• Records for the task:
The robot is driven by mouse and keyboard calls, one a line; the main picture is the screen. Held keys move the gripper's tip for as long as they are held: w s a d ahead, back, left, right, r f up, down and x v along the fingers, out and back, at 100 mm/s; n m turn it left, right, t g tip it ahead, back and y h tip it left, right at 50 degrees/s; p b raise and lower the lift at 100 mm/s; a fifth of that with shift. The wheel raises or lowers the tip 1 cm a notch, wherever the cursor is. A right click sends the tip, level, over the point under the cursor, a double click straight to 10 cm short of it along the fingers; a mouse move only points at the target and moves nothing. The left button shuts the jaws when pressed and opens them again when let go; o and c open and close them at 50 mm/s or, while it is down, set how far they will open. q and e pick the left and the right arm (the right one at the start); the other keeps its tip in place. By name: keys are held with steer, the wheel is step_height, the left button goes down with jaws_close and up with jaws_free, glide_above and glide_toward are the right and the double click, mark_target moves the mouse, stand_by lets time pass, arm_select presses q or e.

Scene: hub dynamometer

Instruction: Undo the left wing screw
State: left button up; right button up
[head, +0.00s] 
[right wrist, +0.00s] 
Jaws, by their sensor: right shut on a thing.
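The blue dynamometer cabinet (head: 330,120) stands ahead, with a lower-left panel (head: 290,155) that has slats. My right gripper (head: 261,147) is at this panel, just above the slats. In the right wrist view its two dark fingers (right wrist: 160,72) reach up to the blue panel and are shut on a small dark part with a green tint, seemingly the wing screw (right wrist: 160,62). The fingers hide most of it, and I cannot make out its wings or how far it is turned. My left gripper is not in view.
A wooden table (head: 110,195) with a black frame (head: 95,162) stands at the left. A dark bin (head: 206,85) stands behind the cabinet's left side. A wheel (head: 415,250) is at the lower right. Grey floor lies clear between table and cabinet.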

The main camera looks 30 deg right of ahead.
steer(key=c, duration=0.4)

...

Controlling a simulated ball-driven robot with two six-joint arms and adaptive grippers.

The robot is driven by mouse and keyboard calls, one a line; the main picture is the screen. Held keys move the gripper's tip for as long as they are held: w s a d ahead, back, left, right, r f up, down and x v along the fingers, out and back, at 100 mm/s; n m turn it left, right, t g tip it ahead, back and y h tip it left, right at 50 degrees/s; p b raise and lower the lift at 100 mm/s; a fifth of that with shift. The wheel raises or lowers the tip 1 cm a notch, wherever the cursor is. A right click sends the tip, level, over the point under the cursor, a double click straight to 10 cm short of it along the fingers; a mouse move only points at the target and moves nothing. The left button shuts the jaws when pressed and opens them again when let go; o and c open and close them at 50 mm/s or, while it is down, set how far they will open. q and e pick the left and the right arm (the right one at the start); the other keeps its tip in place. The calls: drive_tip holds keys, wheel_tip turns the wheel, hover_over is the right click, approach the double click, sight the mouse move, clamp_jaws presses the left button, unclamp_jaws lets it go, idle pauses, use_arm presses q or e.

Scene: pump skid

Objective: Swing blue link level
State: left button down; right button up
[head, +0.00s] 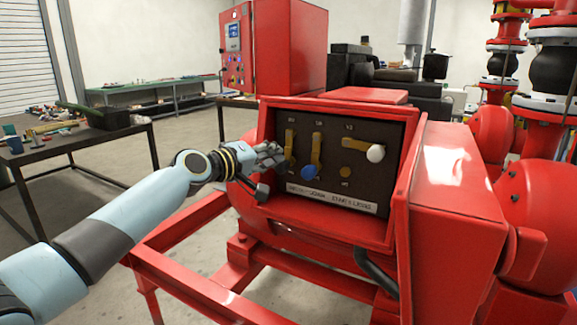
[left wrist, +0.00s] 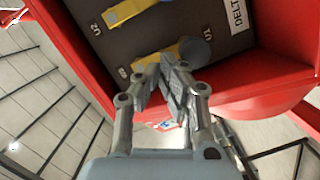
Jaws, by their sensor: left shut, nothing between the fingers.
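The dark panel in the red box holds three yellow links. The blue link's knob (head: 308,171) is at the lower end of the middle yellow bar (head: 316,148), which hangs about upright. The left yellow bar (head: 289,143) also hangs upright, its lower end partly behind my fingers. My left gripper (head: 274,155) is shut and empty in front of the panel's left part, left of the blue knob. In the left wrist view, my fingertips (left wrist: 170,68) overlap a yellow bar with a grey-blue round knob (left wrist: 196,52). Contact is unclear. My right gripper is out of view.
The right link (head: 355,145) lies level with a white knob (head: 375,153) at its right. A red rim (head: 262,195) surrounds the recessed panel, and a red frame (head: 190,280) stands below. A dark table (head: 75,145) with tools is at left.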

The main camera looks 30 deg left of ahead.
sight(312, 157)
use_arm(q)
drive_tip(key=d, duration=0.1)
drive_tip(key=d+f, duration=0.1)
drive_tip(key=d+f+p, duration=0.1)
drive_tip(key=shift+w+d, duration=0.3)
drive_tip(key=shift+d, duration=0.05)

==

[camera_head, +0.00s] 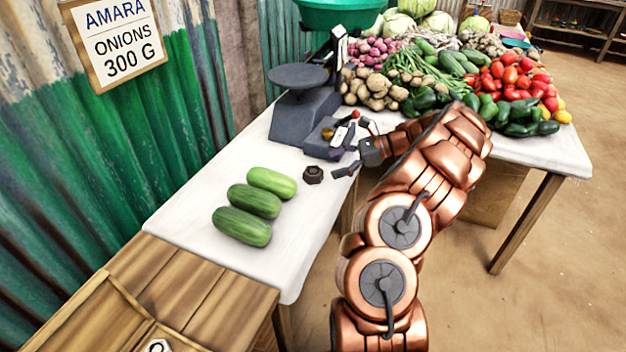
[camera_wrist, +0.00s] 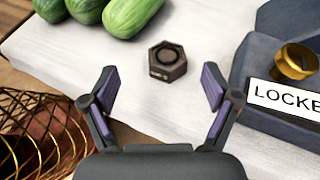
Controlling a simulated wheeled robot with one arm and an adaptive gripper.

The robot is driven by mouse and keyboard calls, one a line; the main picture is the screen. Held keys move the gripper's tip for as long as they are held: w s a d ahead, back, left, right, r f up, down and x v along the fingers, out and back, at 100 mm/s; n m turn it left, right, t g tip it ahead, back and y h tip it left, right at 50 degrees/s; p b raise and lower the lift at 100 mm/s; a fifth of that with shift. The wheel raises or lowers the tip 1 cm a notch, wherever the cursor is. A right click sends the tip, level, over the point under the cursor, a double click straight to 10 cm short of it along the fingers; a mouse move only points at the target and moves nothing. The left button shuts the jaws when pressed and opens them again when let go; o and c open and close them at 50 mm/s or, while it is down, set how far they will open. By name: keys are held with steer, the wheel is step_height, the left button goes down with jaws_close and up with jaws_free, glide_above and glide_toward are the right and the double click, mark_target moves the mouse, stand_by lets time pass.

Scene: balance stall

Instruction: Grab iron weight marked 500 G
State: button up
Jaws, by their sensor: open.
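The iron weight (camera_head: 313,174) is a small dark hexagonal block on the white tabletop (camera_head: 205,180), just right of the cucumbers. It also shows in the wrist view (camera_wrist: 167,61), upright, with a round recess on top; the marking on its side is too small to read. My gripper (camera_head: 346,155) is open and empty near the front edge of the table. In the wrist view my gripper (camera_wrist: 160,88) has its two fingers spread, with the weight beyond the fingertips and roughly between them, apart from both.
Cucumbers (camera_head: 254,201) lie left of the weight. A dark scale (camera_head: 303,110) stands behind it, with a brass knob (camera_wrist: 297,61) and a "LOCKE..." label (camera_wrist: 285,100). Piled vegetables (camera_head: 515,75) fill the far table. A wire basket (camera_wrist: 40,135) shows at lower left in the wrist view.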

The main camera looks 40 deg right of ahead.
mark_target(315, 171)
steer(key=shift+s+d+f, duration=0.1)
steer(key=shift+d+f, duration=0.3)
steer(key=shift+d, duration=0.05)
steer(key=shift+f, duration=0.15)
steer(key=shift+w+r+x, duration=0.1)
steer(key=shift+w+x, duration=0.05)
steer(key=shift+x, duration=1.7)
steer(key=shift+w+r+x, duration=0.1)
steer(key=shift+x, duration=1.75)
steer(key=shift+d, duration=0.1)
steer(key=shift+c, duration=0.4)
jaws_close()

• Aim of the task:
Each line from the line containing "arm_select presses q or e." through the line containing "[right wrist, +0.00s]" is to be transcribed exactly, and no other line.

• Correct response:
The robot is driven by mouse and keyboard calls, one a line; the main picture is the screen. Held keys move the gripper's tip for as long as they are held: w s a d ahead, back, left, right, r f up, down and x v along the fingers, out and back, at 100 mm/s; n m turn it left, right, t g tip it ahead, back and y h tip it left, right at 50 degrees/s; p b raise and lower the lift at 100 mm/s; a fifth of that with shift. The wheel raises or lowers the tip 1 cm a notch, wherever the cursor is. A right click sends the tip, level, over the point under the cursor, a double click straight to 10 cm short of it along the fingers; a mouse move only points at the target and moves nothing. The left button shuts the jaws when pressed and opens them again when let go; o and c open and close them at 50 mm/s or, while it is down, set how far they will open. q and e pick the left and the right arm (the right one at the start); the other keeps its tip in place. By name: keys are held with steer, the wheel is step_height, the left button goes down with jaws_close and up with jaws_free, glide_above and glide_toward are the right and the double click, mark_target moves the mouse, stand_by lets time pass, arm_select presses q or e.

Scene: hub dynamometer

Instruction: Undo the left wing screw
State: left button up; right button up
[head, +0.00s] 
[right wrist, +0.00s] 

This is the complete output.